Learning about Britain’s Special Operations Executive
One of the obstacles you encounter as a novelist is having lots of great ideas for a storyline but realising you know very little indeed about certain subject matters that you’ve already decided are integral to the story. And you can’t fudge it – not with mainstream fiction…and especially not with anything historical. You will be found out. There is always someone who knows more, or knows better. I like to do a lot of reference book reading before I begin writing. I trust the material that is presented by scholars and by published non-fiction authors because they too will have gone through rigorous checks. Even so, one historian’s estimation of how many Jews perished on Hitler’s demonic orders and another historian’s belief about the same can differ and so getting information accurate does depend on the source.
A major hurdle for me was that once I’d decided I wanted to follow the fortunes of an Allied spy for one of my lead characters I couldn’t let the idea go but I knew absolutely nothing about being a spy, how spies were recruited, trained, how they set up the structure of their clandestine lives, how the fear felt, how they coped emotionally with the constant stress of being found out, how they set aside the threat that death stalked them at every corner.

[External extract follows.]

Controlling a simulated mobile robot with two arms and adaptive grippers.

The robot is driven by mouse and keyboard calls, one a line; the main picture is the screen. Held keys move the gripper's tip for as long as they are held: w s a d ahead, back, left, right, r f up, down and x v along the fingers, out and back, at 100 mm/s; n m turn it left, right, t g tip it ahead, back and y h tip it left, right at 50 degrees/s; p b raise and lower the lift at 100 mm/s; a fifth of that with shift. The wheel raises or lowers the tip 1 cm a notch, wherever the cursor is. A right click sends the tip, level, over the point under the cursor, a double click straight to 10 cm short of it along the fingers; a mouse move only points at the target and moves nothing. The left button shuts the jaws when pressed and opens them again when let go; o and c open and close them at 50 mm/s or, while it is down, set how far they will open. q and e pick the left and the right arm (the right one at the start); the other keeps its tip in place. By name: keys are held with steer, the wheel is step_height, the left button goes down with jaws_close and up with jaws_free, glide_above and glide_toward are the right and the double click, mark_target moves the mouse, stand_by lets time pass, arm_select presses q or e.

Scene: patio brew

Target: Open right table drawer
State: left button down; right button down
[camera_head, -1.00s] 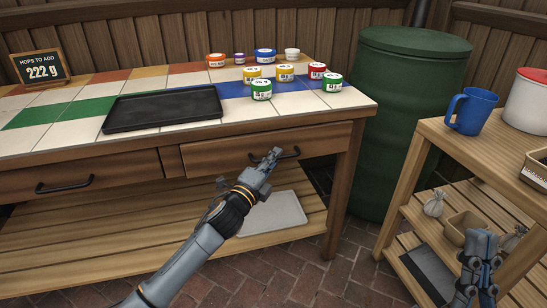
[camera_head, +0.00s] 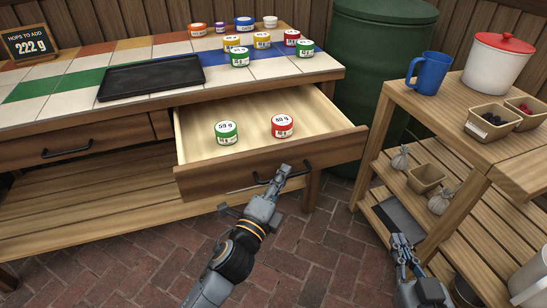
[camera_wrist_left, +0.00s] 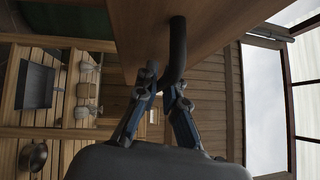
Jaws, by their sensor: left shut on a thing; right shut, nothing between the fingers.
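The right table drawer (camera_head: 225,176) is pulled out from under the tiled table, and its inside shows. A green-lidded jar (camera_head: 227,134) and a red-lidded jar (camera_head: 282,127) stand inside it. My left gripper (camera_head: 280,178) is at the drawer's front, shut on the dark drawer handle (camera_head: 262,180). In the left wrist view the handle (camera_wrist_left: 178,50) runs down between the two fingers (camera_wrist_left: 163,88). My right gripper (camera_head: 402,246) is shut and empty, low beside the wooden shelf unit at the right.
The tabletop holds a black tray (camera_head: 150,78), several lidded jars (camera_head: 262,40) and a sign (camera_head: 30,44). A green barrel (camera_head: 375,60) stands behind. The side shelf holds a blue mug (camera_head: 428,72), a white pot (camera_head: 497,65) and baskets. Brick floor lies clear ahead of the drawer.

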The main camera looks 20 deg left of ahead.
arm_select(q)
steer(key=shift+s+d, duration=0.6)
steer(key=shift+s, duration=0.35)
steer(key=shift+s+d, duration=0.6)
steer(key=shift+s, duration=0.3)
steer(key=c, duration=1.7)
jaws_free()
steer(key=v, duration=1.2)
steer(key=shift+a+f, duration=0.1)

How did they learn their backgrounds, how did they learn how to move through different landscapes…honestly I had so many questions and each additional question seemed to open up an abyss of new ones.
There are books, of course – and I read several of them relating to agents. They were all heroic, poignant and heartbreaking in their own way as so many fine, brave people were lost with their families and friends not even knowing they were spies. The Net is a wonderful tool but most writers grasp that it’s all in the little detail that makes a novel come alive and it was that amazing minutiae – usually the more emotional stuff – that I simply could not get from a reference page.
I wanted to talk to a spy … but spies are hard to run across! Besides, any still living would be extremely elderly and I was loath to hassle.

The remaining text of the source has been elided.